Institutional functions of rural money markets in Less Developed Countries (LDCs) refer to the formalized
roles and services provided by financial institutions and regulatory bodies operating within rural areas.
These functions are crucial for promoting financial inclusion, economic development, and stability in rural
communities. Here are some key institutional functions of rural money markets in LDCs:
❖ Deposit Mobilization: Rural money markets play a vital role in mobilizing deposits from rural
savers. Financial institutions such as rural banks, microfinance institutions (MFIs), and cooperative
societies attract savings from rural households, farmers, and small businesses. These deposits
provide a stable source of funding for lending activities and investment in rural development
projects.
❖ Credit Intermediation: One of the primary functions of rural money markets is to facilitate credit
intermediation between surplus units (savers) and deficit units (borrowers) in rural areas. Financial
institutions extend credit to farmers, agribusinesses, small-scale entrepreneurs, and other rural
borrowers to finance agricultural production, rural enterprises, and household consumption needs.
This helps stimulate economic activity, increase productivity, and improve living standards in rural
communities.
❖ Risk Management: Institutionalized rural money markets offer risk management tools and
financial products to mitigate risks faced by rural households and businesses. For example,
agricultural insurance schemes help protect farmers against crop failure, adverse weather
conditions, and price fluctuations. Additionally, financial institutions may offer savings products
with insurance features, such as deposit insurance, to safeguard depositor funds and maintain
depositor confidence in the banking system.
❖ Payment Services: Rural money markets provide essential payment services to facilitate
transactions and financial exchanges within rural communities. These services include cash
deposits and withdrawals, fund transfers, remittances, bill payments, and electronic transactions.
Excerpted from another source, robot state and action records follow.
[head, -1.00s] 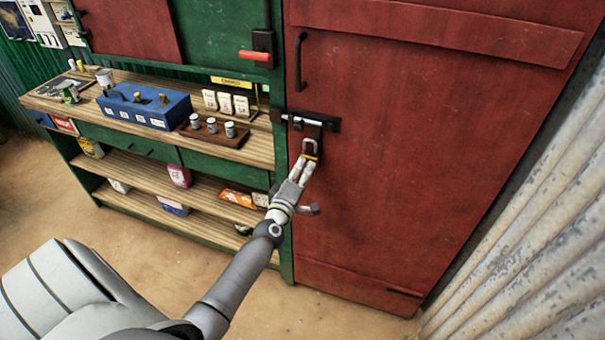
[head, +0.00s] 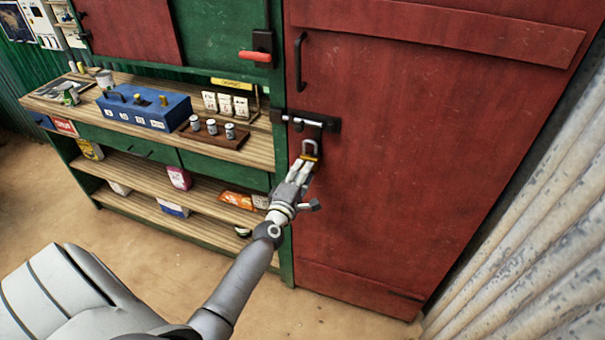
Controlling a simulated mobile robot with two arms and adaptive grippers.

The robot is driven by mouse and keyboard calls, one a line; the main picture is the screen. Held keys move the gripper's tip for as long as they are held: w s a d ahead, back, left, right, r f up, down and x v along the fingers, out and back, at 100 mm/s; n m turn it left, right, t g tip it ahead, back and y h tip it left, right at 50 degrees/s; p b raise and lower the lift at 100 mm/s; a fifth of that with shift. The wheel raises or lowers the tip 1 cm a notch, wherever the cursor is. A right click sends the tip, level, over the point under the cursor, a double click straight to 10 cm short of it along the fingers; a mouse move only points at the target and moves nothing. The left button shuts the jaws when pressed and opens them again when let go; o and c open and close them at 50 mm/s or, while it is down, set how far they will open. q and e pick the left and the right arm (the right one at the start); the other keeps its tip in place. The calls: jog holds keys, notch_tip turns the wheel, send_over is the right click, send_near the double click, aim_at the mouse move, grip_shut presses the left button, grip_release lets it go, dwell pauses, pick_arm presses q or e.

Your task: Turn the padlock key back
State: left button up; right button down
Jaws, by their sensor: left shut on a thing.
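A brass padlock (head: 311,156) with a steel shackle hangs below the bolt (head: 304,122) on the red door (head: 420,160). My left gripper (head: 304,168) reaches up to the padlock's underside, and its fingers are shut on something small there. The key is hidden between the fingers, so how far it is turned cannot be seen. My right gripper is not in view.
A wooden counter (head: 255,150) left of the door holds a blue box (head: 145,110), a rack of small tins (head: 212,130) and white cards. A red-handled latch (head: 255,56) sits above. Corrugated metal (head: 540,240) stands at the right. The floor in front is clear.

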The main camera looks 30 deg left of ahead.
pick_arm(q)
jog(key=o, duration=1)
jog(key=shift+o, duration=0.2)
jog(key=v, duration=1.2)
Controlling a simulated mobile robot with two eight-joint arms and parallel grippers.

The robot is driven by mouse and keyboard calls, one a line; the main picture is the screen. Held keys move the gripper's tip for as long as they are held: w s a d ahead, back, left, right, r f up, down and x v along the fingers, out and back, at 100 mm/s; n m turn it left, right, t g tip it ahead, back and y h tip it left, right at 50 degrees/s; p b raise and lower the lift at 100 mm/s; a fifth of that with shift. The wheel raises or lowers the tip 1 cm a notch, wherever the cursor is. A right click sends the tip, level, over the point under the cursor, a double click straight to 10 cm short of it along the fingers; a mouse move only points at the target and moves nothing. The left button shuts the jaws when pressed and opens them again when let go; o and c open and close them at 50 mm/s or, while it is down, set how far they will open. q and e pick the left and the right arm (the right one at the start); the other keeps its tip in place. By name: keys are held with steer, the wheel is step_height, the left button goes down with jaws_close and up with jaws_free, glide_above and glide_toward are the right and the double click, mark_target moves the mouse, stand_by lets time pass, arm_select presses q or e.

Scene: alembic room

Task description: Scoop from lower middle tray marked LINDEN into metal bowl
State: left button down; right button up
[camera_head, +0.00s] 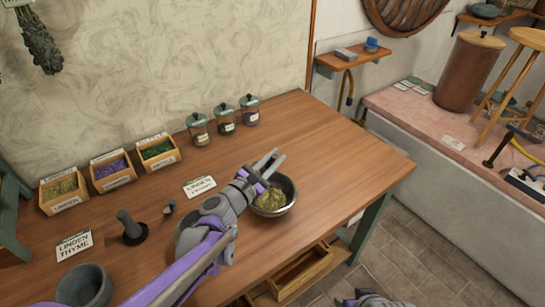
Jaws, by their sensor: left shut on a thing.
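The tray marked LINDEN (66,206) is the left one of three small wooden trays in a row by the wall; it holds yellow-green herb. The metal bowl (289,205) stands on the table near its front edge, with a yellow-green heap (270,200) in it. My left gripper (272,160) is over the bowl's back left rim, its two fingers pointing up and right. It is shut on something that I cannot make out; no scoop shows clearly. A grey part of mine (372,299) shows at the bottom edge, perhaps the right gripper, mostly cut off.
A middle tray (113,183) holds purple herb, a right tray (160,164) dark green. Three lidded jars (226,124) stand behind the bowl. Cards, a mortar with pestle (131,233) and a grey-green bowl (84,287) are left. The table's right end (350,160) is clear; an open drawer (300,272) juts below.

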Financial institutions deploy various channels and technologies, such as mobile banking, agent
banking, and point-of-sale terminals, to improve access to payment services in remote rural areas..
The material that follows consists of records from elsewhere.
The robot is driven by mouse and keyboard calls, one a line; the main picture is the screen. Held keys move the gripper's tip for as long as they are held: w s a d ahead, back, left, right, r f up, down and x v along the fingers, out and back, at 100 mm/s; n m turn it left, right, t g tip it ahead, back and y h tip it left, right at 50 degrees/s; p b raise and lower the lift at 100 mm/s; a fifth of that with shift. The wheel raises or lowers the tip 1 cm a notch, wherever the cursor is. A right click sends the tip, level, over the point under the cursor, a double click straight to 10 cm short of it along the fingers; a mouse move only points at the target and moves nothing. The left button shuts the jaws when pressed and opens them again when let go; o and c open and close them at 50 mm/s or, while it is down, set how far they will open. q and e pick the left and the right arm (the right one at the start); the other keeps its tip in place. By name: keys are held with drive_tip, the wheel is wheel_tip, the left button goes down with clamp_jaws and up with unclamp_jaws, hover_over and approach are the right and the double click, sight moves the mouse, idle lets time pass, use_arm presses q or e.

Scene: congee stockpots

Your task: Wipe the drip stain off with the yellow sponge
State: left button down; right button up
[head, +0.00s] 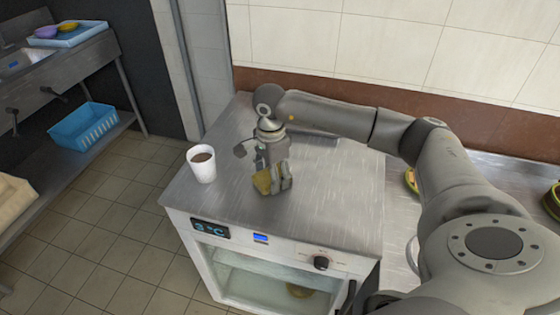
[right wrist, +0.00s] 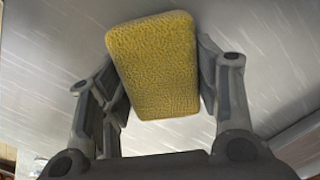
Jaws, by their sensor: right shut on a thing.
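The yellow sponge (right wrist: 152,62) is held between the fingers of my right gripper (right wrist: 158,75) in the right wrist view. In the head view the sponge (head: 262,181) shows at the lower side of my right gripper (head: 273,187), low over the steel top of the counter unit (head: 330,215). I cannot tell whether the sponge touches the top. No drip stain can be made out; the gripper hides part of the surface. My left gripper is not in view.
A white cup of brown liquid (head: 202,164) stands on the steel top, left of my right gripper. The top's right side is clear. A blue basket (head: 84,126) sits on the shelf at the far left. Tiled floor (head: 110,210) lies between.

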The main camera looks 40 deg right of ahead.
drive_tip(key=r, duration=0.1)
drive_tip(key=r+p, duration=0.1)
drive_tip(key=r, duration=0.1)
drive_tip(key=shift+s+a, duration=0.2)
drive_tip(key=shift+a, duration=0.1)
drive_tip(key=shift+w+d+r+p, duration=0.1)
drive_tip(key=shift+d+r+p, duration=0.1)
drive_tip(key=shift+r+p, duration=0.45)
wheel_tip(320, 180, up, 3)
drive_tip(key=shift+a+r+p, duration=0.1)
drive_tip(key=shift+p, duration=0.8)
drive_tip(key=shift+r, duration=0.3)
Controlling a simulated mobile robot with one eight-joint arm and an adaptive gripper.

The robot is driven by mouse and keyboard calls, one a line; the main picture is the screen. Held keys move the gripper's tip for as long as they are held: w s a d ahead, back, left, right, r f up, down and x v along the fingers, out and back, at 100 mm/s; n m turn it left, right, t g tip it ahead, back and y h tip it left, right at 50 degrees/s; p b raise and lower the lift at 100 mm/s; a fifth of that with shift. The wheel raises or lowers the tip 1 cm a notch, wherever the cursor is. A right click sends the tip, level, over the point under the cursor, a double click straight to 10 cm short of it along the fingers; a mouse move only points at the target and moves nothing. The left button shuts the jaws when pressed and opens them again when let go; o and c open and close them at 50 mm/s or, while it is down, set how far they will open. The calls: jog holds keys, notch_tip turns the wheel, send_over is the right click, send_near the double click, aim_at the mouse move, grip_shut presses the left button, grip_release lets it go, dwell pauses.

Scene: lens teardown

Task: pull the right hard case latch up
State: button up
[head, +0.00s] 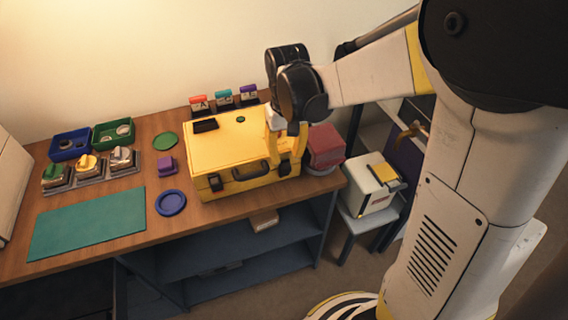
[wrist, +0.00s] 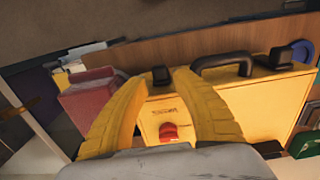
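The yellow hard case (head: 235,150) lies closed on the wooden table, its handle (head: 250,170) and latches on the front side. The right latch (head: 284,168) is a small black piece right of the handle; the left latch (head: 214,183) is at the other end. My gripper (head: 286,158) reaches down over the right front of the case. In the wrist view my gripper's yellow fingers (wrist: 162,73) curve in on either side of the black right latch (wrist: 161,76) and look shut on it. The contact faces are hidden. The handle (wrist: 222,64) is beside them.
A red box (head: 325,147) stands close to the case's right. A white box (head: 370,190) sits on a stool. Left on the table are a teal mat (head: 88,222) and a blue dish (head: 171,203).

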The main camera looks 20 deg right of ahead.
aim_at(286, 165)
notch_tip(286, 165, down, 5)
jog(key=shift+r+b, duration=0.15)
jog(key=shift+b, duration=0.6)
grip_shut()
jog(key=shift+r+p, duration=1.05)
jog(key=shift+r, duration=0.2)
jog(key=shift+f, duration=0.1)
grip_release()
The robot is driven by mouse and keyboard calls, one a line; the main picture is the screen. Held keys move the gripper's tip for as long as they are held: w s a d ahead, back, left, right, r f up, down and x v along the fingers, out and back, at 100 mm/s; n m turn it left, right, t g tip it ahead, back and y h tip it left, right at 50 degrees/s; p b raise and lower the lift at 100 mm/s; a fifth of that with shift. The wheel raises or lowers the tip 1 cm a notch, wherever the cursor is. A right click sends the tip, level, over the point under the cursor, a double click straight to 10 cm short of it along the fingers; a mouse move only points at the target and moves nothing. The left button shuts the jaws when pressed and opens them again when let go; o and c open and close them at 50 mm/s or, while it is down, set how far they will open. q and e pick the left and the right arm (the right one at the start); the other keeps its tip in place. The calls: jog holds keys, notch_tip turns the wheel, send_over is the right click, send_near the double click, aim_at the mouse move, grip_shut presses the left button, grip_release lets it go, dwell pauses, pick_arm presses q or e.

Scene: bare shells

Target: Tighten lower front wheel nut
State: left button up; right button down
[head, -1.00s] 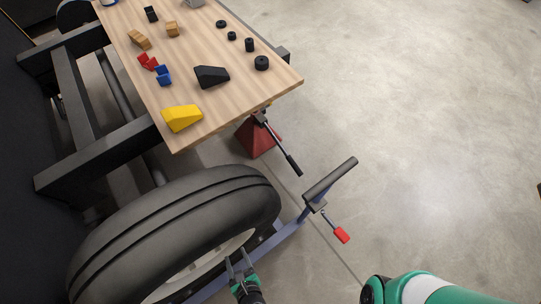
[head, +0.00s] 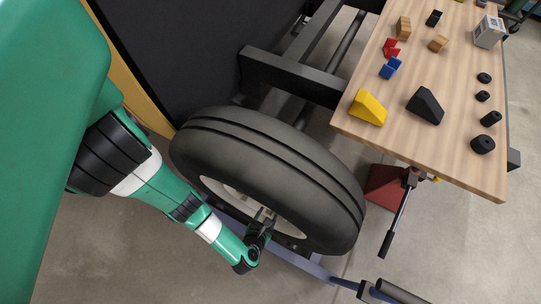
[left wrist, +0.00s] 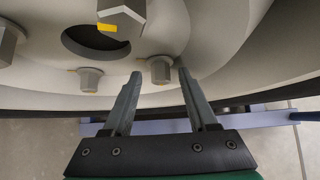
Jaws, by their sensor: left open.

❖ Financial Inclusion: Institutionalized rural money markets promote financial inclusion by
expanding access to formal financial services among underserved rural populations. Financial
institutions establish branches, banking agents, and mobile banking outlets in rural areas to reach
unbanked and underbanked individuals and communities. By offering savings accounts, credit
facilities, insurance products, and other financial services, rural money markets empower rural
residents to participate in formal economic activities, build assets, and improve their financial well-
being.
❖ Capacity Building and Financial Literacy: Rural money markets engage in capacity building and
financial literacy initiatives to enhance the financial knowledge and skills of rural clients. Financial
institutions conduct training programs, workshops, and outreach activities to educate rural
households and entrepreneurs on topics such as budgeting, savings management, debt management,
and entrepreneurship. By improving financial literacy, rural money markets empower individuals
to make informed financial decisions, utilize financial services effectively, and achieve their
financial goals.

▪ EXAMPLE
Bangladesh is predominantly an agricultural country where agriculture sector plays a vital role in
accelerating the economic growth. The majority of population here directly or indirectly related with
“Krishi” (The Bengali term “Krishi” means Agriculture) which contributes a significant portion to GDP
(14.23% according to the Bangladesh Economic Review 2018).
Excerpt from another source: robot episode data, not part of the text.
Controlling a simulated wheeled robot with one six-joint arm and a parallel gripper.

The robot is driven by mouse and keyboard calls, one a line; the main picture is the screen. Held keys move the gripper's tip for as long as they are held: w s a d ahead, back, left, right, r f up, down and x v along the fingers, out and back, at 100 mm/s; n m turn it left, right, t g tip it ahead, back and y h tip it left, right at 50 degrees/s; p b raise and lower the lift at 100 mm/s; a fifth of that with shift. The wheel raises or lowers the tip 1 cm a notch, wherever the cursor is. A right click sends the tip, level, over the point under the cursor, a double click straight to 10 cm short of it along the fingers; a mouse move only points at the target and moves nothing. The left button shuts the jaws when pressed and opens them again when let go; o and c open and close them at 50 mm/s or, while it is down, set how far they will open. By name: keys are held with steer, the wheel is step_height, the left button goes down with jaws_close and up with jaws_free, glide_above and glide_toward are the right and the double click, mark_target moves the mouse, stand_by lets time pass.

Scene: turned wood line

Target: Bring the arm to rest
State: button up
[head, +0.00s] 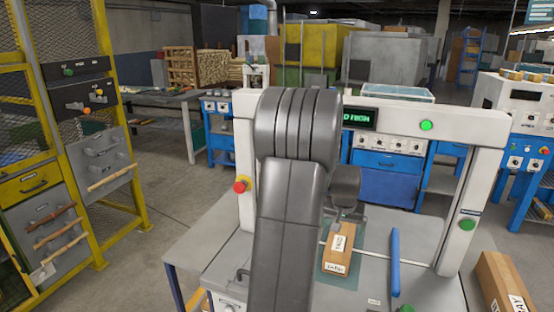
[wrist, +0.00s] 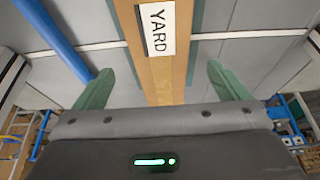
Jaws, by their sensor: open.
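My arm reaches forward over a grey work table (head: 427,290) in the head view, and its grey links hide part of the table. In the wrist view my gripper (wrist: 160,85) is open, with one green finger on each side of a wooden block. The block (wrist: 152,75) carries a white label reading YARD. There are gaps between the fingers and the block. In the head view the labelled wooden block (head: 338,262) lies on a green patch on the table. My gripper's fingers are hidden there.
A blue bar (head: 395,262) lies right of the block. A white frame (head: 468,190) with a green button spans the table, and a red knob (head: 242,184) sits on its left post. A wooden box (head: 503,285) stands at right. A yellow rack (head: 60,150) stands at left beside clear floor.

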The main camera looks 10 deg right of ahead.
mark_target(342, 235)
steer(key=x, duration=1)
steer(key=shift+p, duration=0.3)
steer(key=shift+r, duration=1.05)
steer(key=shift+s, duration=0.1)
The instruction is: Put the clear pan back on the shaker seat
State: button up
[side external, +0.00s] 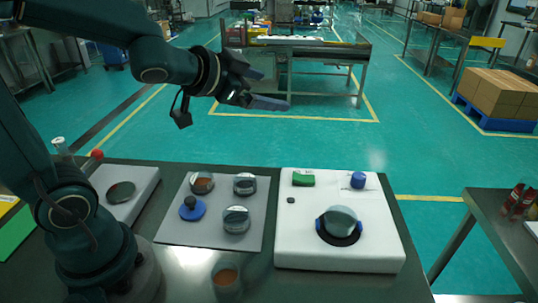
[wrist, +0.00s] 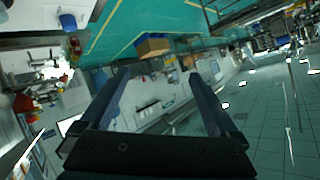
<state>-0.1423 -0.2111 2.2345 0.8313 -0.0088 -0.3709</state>
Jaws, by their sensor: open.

Bangladesh Krishi Bank (BKB) has been established under the Bangladesh Krishi Bank order 1973
(President’s Order No 27 of 1973) in order to boost up our economy by providing financing facilities to our
Agriculture Sector. BKB is being run as a Banking Company under the Banking company Act-1991.
The main objective of BKB is to provide easier and hassle free credit disbursement facilities to the farmers,
people engaged in agricultural activities i.e. Crop production, Fish culture, Animal Husbandry etc &
entrepreneurs involved in development of agro-based industries and cottage industries. Its primary aim was
to bring people out of General High Interest Rate Lending System-over which the bank is working over
than three decades. The Bank is guided in accordance with the policies and principles of the Government
of the Peoples Republic of Bangladesh. BKB has an authorized capital of Tk. 15,000 Million (Taka Fifteen
thousand Million) only and paid up capital of Tk. 9,000 Million (Taka Nine thousand Million) only which
is fully paid by the Government. The Bank started commercial functioning since 1977 to generate more
loan-able fund from the idle rural and urban savings and invest them for the betterment of our economy.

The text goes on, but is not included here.